Was der junge Mann als ehemaliger Soldat erlebt, erlitten oder begangen hat, bleibt so nebulös wie sein Motiv, mit seiner Heimat und seiner Familie zu brechen. Flieht er vor eigenen Taten? Befürchtet oder hofft er gar, dass Israel untergeht? Sein Trotz, nie mehr hebräisch sprechen zu wollen, erscheint kindisch. Auf seine aus dem Wörterbuch abgelesenen Hasstiraden gegen sein Vaterland („schmutzig, widerlich, derb, abscheulich, niederträchtig…“) entgegnet ein französischer Freund lakonisch: „Kein Land ist das alles zugleich. Such Dir was aus!“ Überhaupt begegnet ihm in Paris vor allem Freundlichkeit – von Nachbarn, Juden, Botschaftsangehörigen, Nachtschwärmern. Auch Vater und Schwester daheim sorgen sich um den verlorenen Sohn. Als Identifikationsfigur taugt der vermeintliche Held nicht, erscheinen seine Bekundungen und Taten doch zunehmend inkonsequent und erratisch. Zwar werden die islamistischen Terroranschläge, die Frankreich in den letzten Jahren erschüttert haben, kursorisch erwähnt. Doch die Juden im Film provozieren den Antisemitismus stets selbst, ohne freilich damit Erfolg zu haben. Eine fragwürdige Perspektive, denn in der Realität sind erschreckend viele französische Juden in den letzten Jahren aus Angst vor Übergriffen nach Israel ausgewandert. Kritischer, konkreter und bisweilen auch platter karikiert der israelische Regisseur allerdings das französische Einbürgerungsverfahren und die Treueschwüre, die man den Einwanderern abverlangt. Darüber hinaus erzählt der Film auch noch eine sehr französische Ménage-à-trois-Liebesgeschichte und beglückt das Publikum unverhofft mit zwei mitreißenden Tanzszenen. Viel zu schauen und zu grübeln also.

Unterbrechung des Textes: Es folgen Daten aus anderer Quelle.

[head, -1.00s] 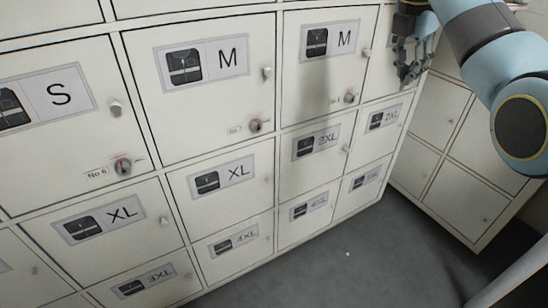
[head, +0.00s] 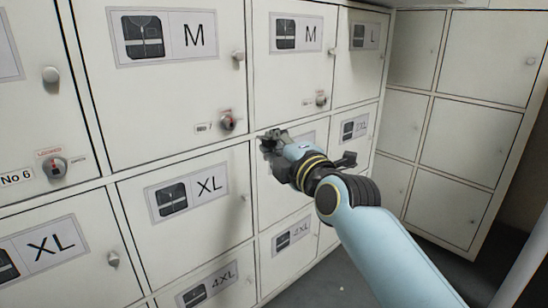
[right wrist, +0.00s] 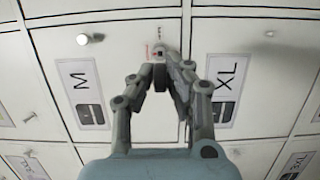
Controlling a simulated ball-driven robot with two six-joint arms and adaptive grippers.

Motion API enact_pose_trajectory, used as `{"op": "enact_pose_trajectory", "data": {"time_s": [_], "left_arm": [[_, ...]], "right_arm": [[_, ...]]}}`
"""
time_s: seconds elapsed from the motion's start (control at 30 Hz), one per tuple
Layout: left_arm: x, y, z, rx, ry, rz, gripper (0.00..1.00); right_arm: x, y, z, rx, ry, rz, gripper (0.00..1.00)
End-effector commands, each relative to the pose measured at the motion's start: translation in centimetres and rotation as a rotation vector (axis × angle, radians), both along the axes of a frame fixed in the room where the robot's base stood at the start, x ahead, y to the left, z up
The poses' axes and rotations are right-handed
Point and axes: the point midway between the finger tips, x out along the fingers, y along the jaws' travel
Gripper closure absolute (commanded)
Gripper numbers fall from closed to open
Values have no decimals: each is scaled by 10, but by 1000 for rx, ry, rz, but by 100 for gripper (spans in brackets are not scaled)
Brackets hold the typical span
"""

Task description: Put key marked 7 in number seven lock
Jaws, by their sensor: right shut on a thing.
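My right gripper (head: 268,142) is in front of the lockers, to the lower right of the lock (head: 227,122) on the left M door. In the right wrist view its fingers (right wrist: 160,72) are closed together on a small dark thing, taken as the key; its marking cannot be read. The lock also shows in the right wrist view (right wrist: 158,52), just beyond the fingertips. I cannot tell whether the key touches it. A number plate (head: 203,128) beside this lock is too blurred to read. My left gripper is not in view.
The No 6 lock (head: 52,167) is at the lower left, and another lock (head: 321,99) is on the right M door. A round knob (head: 238,55) sticks out above the near lock. Plain lockers (head: 470,130) stand at right. Floor is open at the bottom.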

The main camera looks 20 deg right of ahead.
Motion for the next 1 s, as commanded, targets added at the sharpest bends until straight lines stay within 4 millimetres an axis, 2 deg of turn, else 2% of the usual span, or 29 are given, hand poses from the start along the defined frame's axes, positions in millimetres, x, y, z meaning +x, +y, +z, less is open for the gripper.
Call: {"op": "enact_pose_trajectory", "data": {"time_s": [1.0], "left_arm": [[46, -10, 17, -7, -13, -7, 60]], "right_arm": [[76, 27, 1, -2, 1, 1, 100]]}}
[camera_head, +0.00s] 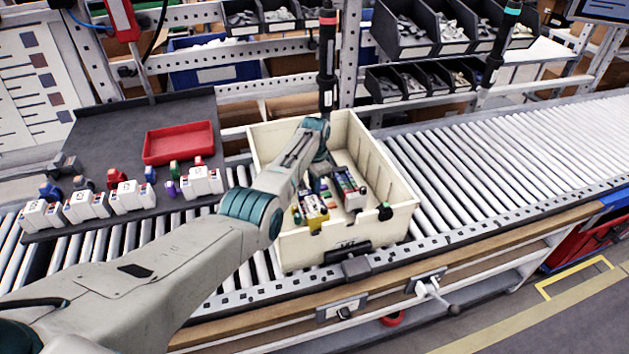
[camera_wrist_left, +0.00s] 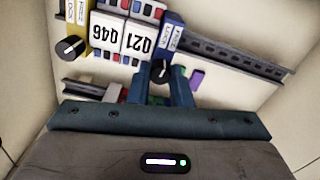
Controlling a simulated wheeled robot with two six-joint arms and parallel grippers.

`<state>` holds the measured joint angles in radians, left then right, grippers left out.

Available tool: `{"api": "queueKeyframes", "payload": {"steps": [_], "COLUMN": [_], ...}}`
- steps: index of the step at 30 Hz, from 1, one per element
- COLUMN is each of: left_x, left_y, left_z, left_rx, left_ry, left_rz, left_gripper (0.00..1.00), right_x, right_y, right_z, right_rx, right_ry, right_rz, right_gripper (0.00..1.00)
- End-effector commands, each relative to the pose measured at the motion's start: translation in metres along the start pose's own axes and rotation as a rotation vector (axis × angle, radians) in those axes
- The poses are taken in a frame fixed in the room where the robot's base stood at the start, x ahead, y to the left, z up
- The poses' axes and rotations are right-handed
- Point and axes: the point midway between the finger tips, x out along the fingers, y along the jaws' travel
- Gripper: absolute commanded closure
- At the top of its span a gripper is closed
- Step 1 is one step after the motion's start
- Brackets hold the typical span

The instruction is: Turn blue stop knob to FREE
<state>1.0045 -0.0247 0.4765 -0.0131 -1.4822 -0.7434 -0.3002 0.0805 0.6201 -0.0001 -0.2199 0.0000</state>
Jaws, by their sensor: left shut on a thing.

Hauptdarsteller Tom Mercier spielt den wie ein Alien in Paris aufgeschlagenen Narr mit eindrücklicher Vehemenz und stoischer Komik. Dass „Synonymes“ in seinen Aussagen und Motiven durchlässig und vage bleibt, Missverständnisse nicht um jeden Preis vermeidet und das Publikum mit vielen Fragen entlässt (also: nicht belehrt, sondern auf Augenhöhe adressiert), spricht – gerade auch bei einem sensiblen, polarisierenden Thema wie hier – für seine Kunst. Eindeutige Aussagen und unmissverständliche Botschaften gibt’s ja schließlich schon genug im Kino.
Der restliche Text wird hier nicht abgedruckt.